Além das dificuldades geradas pelo desenvolvimento da economia, que exige barcos com maior capacidade, os saveiristas reclamam das exigências dos órgãos de meio ambiente, pois não podem mais utilizar a madeira-de-lei necessária na construção. “Cada madeira serve para um pedaço do barco. É oiti, itaipeba, piqui, o mastro, por exemplo, tem de ser de sucupira, senão quebra. A gente não pode construir barco com jaqueira, né não?”, reclama o mestre conhecido por Xaxák, do Cruzeiro da Vitória.
Outra barra mais pesada que qualquer tormenta é o controle por parte dos estivadores na operação de desembarque de mercadorias. Os mestres saveiristas reclamam que eles “ganham no mole”, e os trabalhadores do mar têm de reduzir a remuneração.
Um mestre saveirista, que não quis se identificar, temendo represálias, “pois o pessoal da estiva é valente”, lamenta ter de perder dinheiro a cada viagem de transporte de mercadorias do recôncavo para o terminal de São Joaquim.

Decadência

Como exemplo, citou uma entrega recente de caxixis, como são conhecidas as peças de artesanato produzidas na cidade de Nazaré das Farinhas. “Eles podem cobrar até 4 reais por volume. Mas cobram 1 real pra não fazer nada, ficam é jogando dominó”, disse.

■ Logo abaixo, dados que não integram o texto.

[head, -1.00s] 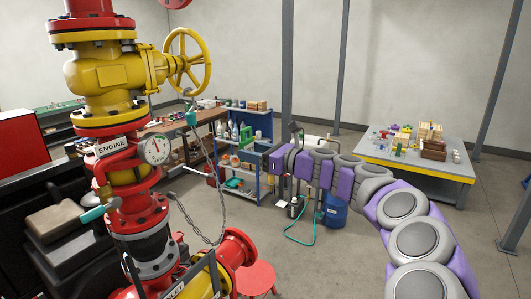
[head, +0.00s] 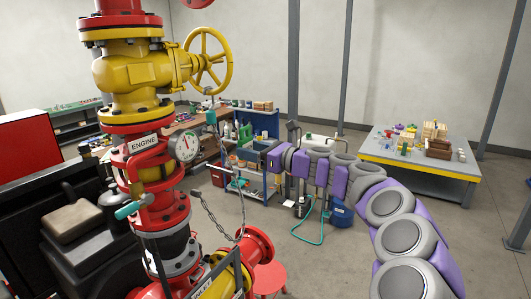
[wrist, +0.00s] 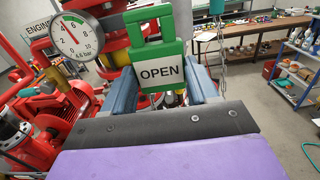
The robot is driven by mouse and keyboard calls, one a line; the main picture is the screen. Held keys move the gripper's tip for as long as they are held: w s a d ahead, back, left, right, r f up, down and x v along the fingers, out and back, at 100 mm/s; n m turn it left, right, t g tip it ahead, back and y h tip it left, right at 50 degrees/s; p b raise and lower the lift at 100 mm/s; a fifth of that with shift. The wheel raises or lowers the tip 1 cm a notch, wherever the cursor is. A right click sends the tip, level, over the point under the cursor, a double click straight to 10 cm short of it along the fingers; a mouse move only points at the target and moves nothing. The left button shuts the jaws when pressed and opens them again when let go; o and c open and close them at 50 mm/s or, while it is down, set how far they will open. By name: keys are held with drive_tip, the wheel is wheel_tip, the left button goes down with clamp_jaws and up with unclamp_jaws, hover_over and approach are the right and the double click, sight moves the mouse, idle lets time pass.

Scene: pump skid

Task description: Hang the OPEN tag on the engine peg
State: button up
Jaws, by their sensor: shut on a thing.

A redução do preço, que soa como uma “camaradagem”, não parece uma proposta leal, na avaliação do saveirista: “Quer dizer, a gente pega o peso que é dele, e ainda tem de pagar. É como se eles fossem donos. Isso prejudica porque desanima a gente”.
Mas nem tudo é queixa. Os transportadores de mercadorias do recôncavo conquistaram uma vitória ao desembarcar na rampa do Mercado Modelo, vizinho ao Terminal Náutico da Bahia, no bairro do Comércio.
Antes, ali também eles eram obrigados a deixar uma parte considerável do valor pago pelo cliente para os estivadores, que alegavam respaldo na legislação para exercer a cobrança, mas neste local, terminaram perdendo a queda-de-braço.
Naquele mesmo cenário, até cerca de 20 anos atrás, os saveiristas vinham abastecer Salvador com frutas, verduras e cereais produzidos no recôncavo, daí sua importância econômica que as rodovias foram minando aos poucos até a decadência.